The CEOs of big-time natural gas producers like Chesapeake Energy (NYSE:CHK), BP (NYSE:BP), and EOG Resources (NYSE:EOG) have been talking up the beaten-down commodity lately. These executives are always worth listening to, because they provide plenty of interesting data points during their quarterly conference calls and other presentations. That said, it's just as important to watch what they do.

Take EOG. CEO Mark Papa talked in August about how the company had "become more bullish regarding 2010 and 2011 gas prices." EOG says it has an elaborate natural gas supply model supporting this sentiment. Nevertheless, keep in mind that the company -- perhaps taking a cue from Apache (NYSE:APA) -- is making a determined move toward a more balanced gas / liquids production split. EOG's guidance is for a drop from 75% / 25% in 2007 to a 50-50 split by around 2013.

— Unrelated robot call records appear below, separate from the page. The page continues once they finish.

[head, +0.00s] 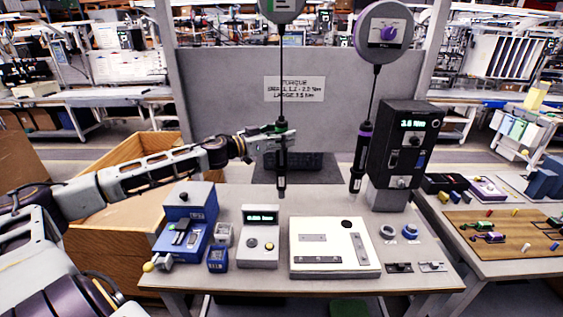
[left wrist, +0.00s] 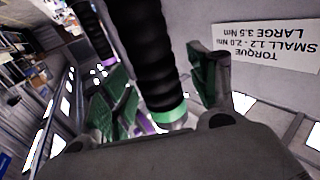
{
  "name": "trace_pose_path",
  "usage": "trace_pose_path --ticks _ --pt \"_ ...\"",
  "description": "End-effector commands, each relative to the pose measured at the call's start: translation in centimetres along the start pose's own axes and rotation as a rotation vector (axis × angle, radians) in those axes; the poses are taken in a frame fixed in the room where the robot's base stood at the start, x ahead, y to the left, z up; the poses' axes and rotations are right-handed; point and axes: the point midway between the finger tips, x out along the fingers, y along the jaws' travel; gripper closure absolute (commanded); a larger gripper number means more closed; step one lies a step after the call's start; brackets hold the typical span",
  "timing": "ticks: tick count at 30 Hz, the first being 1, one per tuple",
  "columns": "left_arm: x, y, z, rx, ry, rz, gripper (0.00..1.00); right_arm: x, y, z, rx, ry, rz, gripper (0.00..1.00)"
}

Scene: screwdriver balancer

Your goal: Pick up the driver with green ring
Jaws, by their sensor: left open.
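The driver with the green ring (head: 282,172) hangs upright on a cable from the left balancer (head: 282,8), above the bench. My left gripper (head: 282,137) has come in from the left and is open at the driver's upper body. In the left wrist view the driver (left wrist: 145,50) shows as a black ribbed body with a green ring near its end. It lies between the green-padded fingers of my left gripper (left wrist: 165,90); I cannot tell whether they touch it. My right gripper is not in view.
A purple-ringed driver (head: 360,155) hangs to the right from the purple balancer (head: 390,32), beside a black torque tester (head: 402,140). Below on the bench (head: 270,278) stand a blue device (head: 188,215), a small display unit (head: 260,240) and a white fixture (head: 332,250).

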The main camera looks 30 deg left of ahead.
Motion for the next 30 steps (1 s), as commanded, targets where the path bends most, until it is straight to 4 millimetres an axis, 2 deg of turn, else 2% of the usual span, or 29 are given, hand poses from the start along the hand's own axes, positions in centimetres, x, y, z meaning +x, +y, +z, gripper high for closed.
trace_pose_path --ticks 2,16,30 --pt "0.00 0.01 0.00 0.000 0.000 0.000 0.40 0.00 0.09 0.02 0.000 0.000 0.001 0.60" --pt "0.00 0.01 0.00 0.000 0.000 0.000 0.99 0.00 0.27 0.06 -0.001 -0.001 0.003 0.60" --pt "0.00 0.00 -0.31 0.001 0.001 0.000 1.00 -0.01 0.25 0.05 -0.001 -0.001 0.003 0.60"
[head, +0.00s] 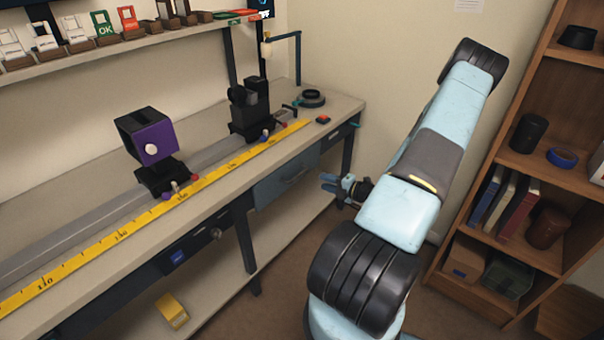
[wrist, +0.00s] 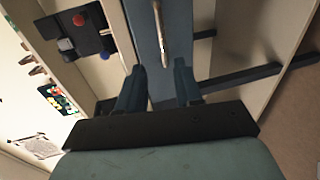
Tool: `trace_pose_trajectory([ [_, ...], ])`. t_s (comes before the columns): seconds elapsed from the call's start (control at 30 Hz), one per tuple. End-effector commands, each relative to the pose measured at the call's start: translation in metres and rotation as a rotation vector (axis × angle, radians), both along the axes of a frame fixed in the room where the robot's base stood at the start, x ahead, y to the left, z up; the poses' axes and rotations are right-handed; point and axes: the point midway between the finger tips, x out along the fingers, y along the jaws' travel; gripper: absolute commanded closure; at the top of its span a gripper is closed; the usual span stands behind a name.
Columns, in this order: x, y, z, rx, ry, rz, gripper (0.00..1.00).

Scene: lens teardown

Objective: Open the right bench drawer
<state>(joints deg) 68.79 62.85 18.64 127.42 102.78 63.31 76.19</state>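The right bench drawer (head: 272,191) has a blue-grey front under the bench top and looks closed, flush with the bench. Its bar handle (head: 297,176) runs along the front. My gripper (head: 327,184) is to the right of the drawer front, apart from the handle. In the wrist view my gripper (wrist: 158,85) is open and empty, its two dark fingers spread. The drawer front (wrist: 150,60) shows between and beyond the fingers. The handle (wrist: 160,32) lies ahead of the gap between them, lengthwise in the picture.
The bench top (head: 90,195) carries a rail, a yellow ruler (head: 180,197), a purple-faced box (head: 150,145) and a black mount (head: 248,110). A dark drawer (head: 200,238) is further left. A bench leg (head: 244,238) stands below. A wooden bookshelf (head: 512,160) is at right.

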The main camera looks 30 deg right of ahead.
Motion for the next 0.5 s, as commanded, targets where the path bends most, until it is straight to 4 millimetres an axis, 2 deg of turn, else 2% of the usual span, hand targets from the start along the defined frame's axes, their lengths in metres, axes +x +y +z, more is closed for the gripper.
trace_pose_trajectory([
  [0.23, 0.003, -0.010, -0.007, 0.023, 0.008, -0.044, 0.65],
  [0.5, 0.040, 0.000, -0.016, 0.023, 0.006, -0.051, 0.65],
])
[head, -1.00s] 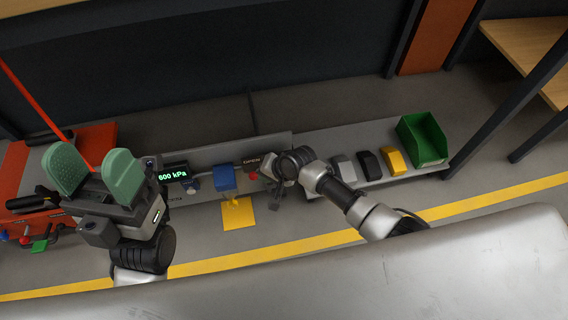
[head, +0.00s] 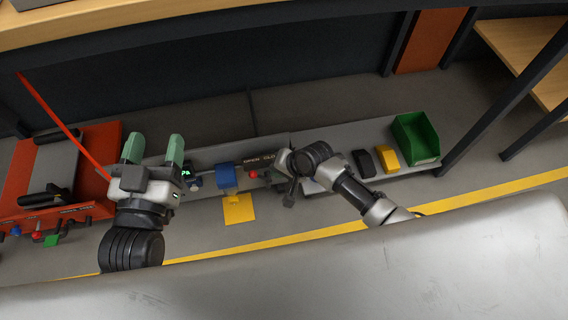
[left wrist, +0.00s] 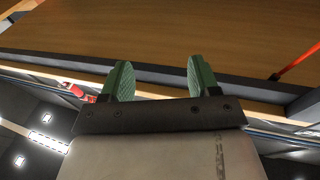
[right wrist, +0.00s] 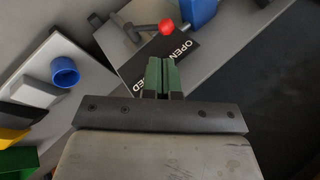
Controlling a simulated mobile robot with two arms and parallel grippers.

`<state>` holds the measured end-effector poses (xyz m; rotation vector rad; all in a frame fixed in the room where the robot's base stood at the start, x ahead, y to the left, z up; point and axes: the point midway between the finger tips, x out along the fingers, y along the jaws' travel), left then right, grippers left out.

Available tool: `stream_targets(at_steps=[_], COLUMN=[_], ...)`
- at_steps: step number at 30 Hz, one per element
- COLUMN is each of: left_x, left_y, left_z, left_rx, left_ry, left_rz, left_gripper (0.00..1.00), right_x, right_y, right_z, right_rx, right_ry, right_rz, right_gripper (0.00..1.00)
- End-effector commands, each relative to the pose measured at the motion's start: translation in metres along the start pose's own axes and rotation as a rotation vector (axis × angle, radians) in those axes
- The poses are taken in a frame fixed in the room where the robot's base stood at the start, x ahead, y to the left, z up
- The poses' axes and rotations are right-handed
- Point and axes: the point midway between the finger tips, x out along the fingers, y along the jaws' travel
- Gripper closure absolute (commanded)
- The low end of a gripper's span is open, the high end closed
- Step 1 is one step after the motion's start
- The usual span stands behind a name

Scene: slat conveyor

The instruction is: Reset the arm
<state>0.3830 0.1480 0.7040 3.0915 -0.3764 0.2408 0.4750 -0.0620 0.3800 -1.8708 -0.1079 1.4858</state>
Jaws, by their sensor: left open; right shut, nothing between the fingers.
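My left gripper (head: 152,150) is raised at the left in the head view, its two green fingers apart with nothing between them. The left wrist view also shows its open fingers (left wrist: 157,80) against a wooden surface. In the right wrist view the green fingers of my right gripper (right wrist: 160,76) are together and empty. They are in front of a black plate with OPEN lettering (right wrist: 180,52), close to a lever with a red ball (right wrist: 166,27).
A blue block-shaped part (head: 226,176) stands above a yellow square (head: 239,209). Right of my right arm are a black piece (head: 364,163), a yellow piece (head: 387,159) and a green bin (head: 416,138). A red machine (head: 95,150) stands left. A wooden top (head: 200,22) spans the back.

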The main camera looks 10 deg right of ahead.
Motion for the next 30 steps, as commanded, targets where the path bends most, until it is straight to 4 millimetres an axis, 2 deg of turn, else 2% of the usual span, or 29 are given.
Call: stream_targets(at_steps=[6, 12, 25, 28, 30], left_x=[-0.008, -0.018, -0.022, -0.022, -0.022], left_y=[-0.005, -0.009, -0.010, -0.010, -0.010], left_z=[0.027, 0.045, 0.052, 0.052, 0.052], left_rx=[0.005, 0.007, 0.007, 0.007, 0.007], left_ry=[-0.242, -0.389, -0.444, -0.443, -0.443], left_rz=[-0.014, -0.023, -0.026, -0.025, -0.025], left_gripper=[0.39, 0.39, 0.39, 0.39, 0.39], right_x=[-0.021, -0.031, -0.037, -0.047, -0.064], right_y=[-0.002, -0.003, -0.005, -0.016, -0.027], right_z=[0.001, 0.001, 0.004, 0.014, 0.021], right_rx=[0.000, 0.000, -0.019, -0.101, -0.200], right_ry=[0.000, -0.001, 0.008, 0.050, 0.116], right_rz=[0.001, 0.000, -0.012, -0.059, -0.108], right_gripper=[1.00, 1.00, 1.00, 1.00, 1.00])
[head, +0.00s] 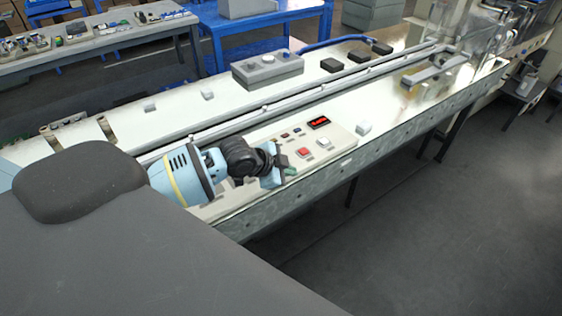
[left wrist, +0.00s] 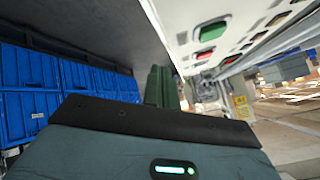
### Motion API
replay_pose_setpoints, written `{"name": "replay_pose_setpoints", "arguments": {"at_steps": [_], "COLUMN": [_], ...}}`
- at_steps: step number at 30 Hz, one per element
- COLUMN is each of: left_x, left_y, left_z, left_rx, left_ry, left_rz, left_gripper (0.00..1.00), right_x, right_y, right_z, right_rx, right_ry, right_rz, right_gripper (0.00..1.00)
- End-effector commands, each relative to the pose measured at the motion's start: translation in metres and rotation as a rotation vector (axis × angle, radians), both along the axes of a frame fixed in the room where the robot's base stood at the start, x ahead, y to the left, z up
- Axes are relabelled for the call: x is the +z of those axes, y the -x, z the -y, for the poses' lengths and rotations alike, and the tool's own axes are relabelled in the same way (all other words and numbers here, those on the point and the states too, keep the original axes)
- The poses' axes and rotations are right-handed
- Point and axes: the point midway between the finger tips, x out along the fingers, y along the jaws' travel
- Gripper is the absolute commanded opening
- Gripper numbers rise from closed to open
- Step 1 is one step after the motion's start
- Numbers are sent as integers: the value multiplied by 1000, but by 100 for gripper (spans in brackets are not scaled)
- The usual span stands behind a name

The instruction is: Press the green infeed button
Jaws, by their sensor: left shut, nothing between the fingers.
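The control panel (head: 343,137) lies along the near edge of the machine's long bed, with a red button (head: 304,152) and a white button (head: 323,142). In the left wrist view the green button (left wrist: 213,32) shows at the upper right, beside the red button (left wrist: 204,55). I cannot make out the green button in the head view, where my left gripper covers part of the panel. My left gripper (head: 287,167) is at the panel's near left part, left of the red button. Its green fingers (left wrist: 160,86) are shut and empty, apart from the green button in the wrist view. My right gripper is not in view.
A red digital display (head: 318,122) sits at the panel's back. A grey box with knobs (head: 268,68) stands across the bed, with a long rail (head: 310,88) between. A small white block (head: 363,128) lies right of the panel. Open floor (head: 440,230) lies in front.

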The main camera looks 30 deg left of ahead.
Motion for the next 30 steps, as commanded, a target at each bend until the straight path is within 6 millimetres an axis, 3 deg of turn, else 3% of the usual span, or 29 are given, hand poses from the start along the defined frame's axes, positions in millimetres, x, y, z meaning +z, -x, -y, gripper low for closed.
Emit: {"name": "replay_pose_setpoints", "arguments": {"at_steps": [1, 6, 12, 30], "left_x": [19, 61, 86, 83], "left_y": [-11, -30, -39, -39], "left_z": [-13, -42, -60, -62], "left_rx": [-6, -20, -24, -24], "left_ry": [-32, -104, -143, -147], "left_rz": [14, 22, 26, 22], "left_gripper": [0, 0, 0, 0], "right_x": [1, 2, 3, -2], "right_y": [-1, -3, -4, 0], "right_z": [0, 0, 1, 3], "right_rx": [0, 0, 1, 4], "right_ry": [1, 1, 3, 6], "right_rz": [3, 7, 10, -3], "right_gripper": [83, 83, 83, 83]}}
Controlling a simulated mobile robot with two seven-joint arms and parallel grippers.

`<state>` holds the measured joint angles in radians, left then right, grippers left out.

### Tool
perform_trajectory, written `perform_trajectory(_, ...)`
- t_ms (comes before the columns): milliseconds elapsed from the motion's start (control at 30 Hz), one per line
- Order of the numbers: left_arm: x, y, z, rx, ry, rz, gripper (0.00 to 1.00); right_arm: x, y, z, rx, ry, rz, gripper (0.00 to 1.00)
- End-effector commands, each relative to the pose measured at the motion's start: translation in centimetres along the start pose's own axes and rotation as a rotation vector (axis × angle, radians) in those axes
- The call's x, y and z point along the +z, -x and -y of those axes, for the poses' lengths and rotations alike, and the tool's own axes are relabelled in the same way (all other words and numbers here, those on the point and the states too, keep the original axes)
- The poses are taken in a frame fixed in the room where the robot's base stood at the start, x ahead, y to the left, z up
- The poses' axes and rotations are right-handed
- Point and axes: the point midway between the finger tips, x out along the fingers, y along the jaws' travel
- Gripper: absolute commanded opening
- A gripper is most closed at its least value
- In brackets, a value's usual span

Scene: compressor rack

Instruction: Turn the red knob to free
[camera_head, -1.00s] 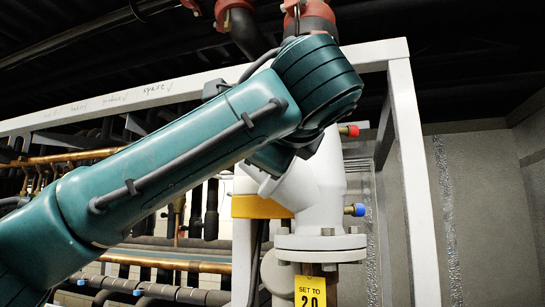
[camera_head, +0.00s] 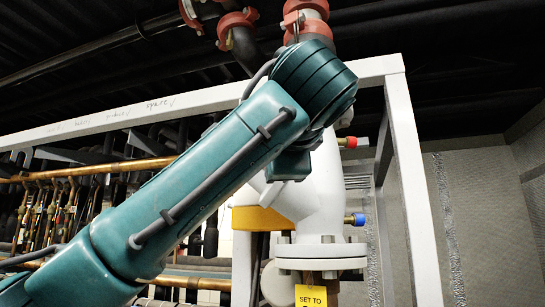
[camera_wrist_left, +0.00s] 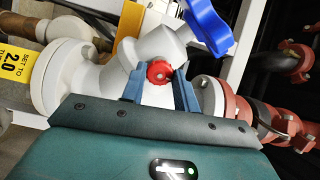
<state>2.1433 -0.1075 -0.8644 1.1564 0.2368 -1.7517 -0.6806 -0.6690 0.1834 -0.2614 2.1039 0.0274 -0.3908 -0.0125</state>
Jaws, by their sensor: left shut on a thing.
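The red knob (camera_wrist_left: 160,71) shows in the left wrist view, a small round lobed knob on the white valve body (camera_wrist_left: 150,50). My left gripper (camera_wrist_left: 160,80) has one blue-grey finger on each side of the knob and is shut on it. In the head view, my left arm hides the knob and the fingers, and the white valve body (camera_head: 328,190) stands behind the arm. My right gripper is in neither view.
A yellow tag (camera_head: 311,297) hangs below the flange (camera_head: 320,250). A red-capped fitting (camera_head: 352,142) and a blue-capped fitting (camera_head: 354,219) stick out right. A white frame (camera_head: 412,180) surrounds the valve.

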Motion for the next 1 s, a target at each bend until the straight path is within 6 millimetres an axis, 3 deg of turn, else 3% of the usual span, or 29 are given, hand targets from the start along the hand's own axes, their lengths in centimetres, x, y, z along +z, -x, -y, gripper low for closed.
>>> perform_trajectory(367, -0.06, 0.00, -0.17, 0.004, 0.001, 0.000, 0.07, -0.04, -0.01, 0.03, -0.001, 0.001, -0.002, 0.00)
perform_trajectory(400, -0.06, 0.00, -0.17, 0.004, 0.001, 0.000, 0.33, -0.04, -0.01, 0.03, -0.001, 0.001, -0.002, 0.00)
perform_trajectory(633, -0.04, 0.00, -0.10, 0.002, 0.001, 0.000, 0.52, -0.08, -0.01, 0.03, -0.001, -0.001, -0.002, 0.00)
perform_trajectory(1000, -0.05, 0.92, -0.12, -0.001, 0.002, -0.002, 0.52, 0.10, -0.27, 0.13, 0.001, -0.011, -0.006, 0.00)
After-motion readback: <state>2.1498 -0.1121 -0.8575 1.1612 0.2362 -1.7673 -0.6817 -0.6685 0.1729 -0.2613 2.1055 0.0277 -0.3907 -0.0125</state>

Maybe EOG is super-bullish on oil and just plain old bullish on gas. The company's de minimis hedging for 2010 in either commodity could actually support such a view.

Then there's XTO Energy (NYSE:XTO), which is feeling no pain thanks to a hedging strategy that locked in some stratospheric commodity price realizations for 2009. XTO's modus operandi won't change in 2010, with the company having just locked in 55% of total production at an average natural gas-equivalent price of $9.63 per thousand cubic feet (mcf). That, of course, includes some heady oil hedges, and we know that oil is trading at an historic premium to natural gas.

Isolating the natural gas hedges, we see that XTO has layered on an additional 520 million cubic feet per day of swap transactions, at around $5.84 per mcf. That price might sound high compared with today's depressed spot market, but it's about in line with where the early 2010 futures are trading. It's also quite a bit lower than that $7.50 to $8 gas that EOG's Papa has talked about, or the $6 to $9 range that Chesapeake's Aubrey McClendon apparently foresees.

In its press release, XTO Chairman Bob Simpson assured investors that he and his colleagues "remain confident of a stronger natural gas environment" next year. That may be so, but caution is actually the word that comes to mind.